-- start --

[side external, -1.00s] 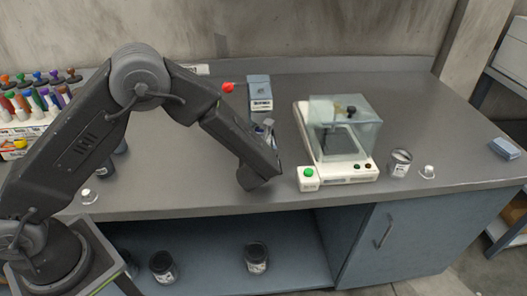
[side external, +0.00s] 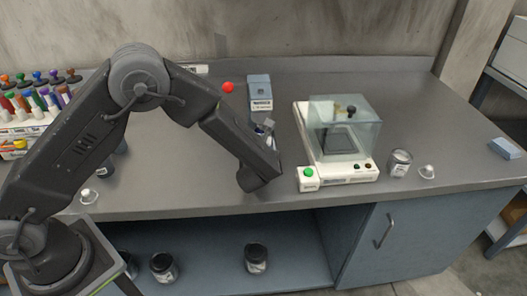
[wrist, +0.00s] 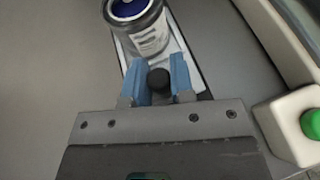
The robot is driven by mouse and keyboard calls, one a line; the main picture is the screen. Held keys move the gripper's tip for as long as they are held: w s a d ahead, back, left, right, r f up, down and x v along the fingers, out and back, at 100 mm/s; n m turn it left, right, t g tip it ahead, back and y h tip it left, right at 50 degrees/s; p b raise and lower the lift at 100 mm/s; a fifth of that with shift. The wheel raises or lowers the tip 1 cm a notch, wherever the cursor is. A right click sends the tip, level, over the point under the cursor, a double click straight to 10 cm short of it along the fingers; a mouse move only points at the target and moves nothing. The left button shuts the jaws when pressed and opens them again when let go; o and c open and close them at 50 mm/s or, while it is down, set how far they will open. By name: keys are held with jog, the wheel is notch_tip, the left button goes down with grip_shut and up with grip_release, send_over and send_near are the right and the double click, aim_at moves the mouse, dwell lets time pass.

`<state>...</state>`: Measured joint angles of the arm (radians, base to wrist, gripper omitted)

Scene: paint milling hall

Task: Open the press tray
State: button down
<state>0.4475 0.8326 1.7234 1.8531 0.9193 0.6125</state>
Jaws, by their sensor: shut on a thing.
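A black knob (wrist: 158,80) sits between the blue fingers of my gripper (wrist: 158,70) in the wrist view, and my gripper is shut on it. The knob is at the near end of a narrow pale tray (wrist: 124,52). A labelled can with a blue top (wrist: 150,38) stands on the tray just beyond the knob. In the side external view, my arm hides the knob and most of the tray. Behind it stands a grey-blue box with a white label (side external: 260,93), in line with the tray. How far the tray is out cannot be told.
A white machine with a clear cover (side external: 343,120) stands to the right, with a green button (side external: 308,173) at its front left corner. A grey can (side external: 400,162) is right of it. A red ball (side external: 227,87) shows near my arm.

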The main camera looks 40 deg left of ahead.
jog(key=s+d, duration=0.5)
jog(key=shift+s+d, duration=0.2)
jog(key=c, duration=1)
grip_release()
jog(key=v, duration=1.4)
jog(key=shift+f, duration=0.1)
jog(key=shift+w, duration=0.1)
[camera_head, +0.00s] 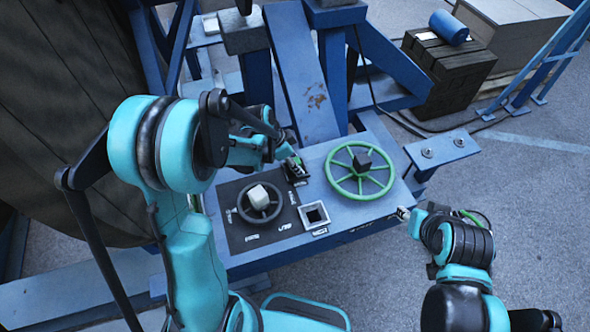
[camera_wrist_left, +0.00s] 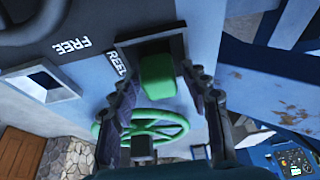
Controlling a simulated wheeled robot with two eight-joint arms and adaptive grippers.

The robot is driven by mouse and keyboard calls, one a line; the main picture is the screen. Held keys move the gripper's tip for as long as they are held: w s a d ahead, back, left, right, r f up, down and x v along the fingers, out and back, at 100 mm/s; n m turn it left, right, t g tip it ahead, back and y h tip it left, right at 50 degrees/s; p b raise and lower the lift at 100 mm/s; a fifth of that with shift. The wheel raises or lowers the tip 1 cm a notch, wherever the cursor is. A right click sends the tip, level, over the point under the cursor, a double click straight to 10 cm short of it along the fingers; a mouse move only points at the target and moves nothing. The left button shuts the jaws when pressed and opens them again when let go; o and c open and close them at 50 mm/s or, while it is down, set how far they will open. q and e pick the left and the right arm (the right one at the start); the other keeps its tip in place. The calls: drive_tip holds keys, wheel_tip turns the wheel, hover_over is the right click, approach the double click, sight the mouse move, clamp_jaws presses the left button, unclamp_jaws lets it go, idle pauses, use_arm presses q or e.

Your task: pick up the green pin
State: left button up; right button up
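The green pin (camera_wrist_left: 157,76) stands in a dark square socket beside the label REEL in the left wrist view. My left gripper (camera_wrist_left: 160,88) is around it, with one finger on each side and a visible gap to the pin, so it looks open. In the head view my left gripper (camera_head: 296,168) is over the back of the panel and mostly hides the pin. My right gripper (camera_head: 403,213) is at the panel's right front edge, small and partly hidden; its finger state is unclear.
The blue panel (camera_head: 338,207) carries a green handwheel (camera_head: 341,181) and a dark knob wheel with a pale cap (camera_head: 259,197). A large wooden reel (camera_head: 60,120) stands at left.

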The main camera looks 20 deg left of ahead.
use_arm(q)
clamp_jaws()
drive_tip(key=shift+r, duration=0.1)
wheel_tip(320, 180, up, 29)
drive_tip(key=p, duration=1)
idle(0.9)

-- end --

### WHAT YOU NEED TO DO
Extract exactly and only the span of lines that begins at the line containing "Controlling a simulated" and ends at the line containing "Your task: pick up the green pin".

### EXERCISE RESPONSE
Controlling a simulated wheeled robot with two eight-joint arms and adaptive grippers.

The robot is driven by mouse and keyboard calls, one a line; the main picture is the screen. Held keys move the gripper's tip for as long as they are held: w s a d ahead, back, left, right, r f up, down and x v along the fingers, out and back, at 100 mm/s; n m turn it left, right, t g tip it ahead, back and y h tip it left, right at 50 degrees/s; p b raise and lower the lift at 100 mm/s; a fifth of that with shift. The wheel raises or lowers the tip 1 cm a notch, wherever the cursor is. A right click sends the tip, level, over the point under the cursor, a double click straight to 10 cm short of it along the fingers; a mouse move only points at the target and moves nothing. The left button shuts the jaws when pressed and opens them again when let go; o and c open and close them at 50 mm/s or, while it is down, set how far they will open. q and e pick the left and the right arm (the right one at the start); the other keeps its tip in place. The calls: drive_tip holds keys, wheel_tip turns the wheel, hover_over is the right click, approach the double click, sight the mouse move, clamp_jaws presses the left button, unclamp_jaws lets it go, idle pauses, use_arm presses q or e.

Your task: pick up the green pin

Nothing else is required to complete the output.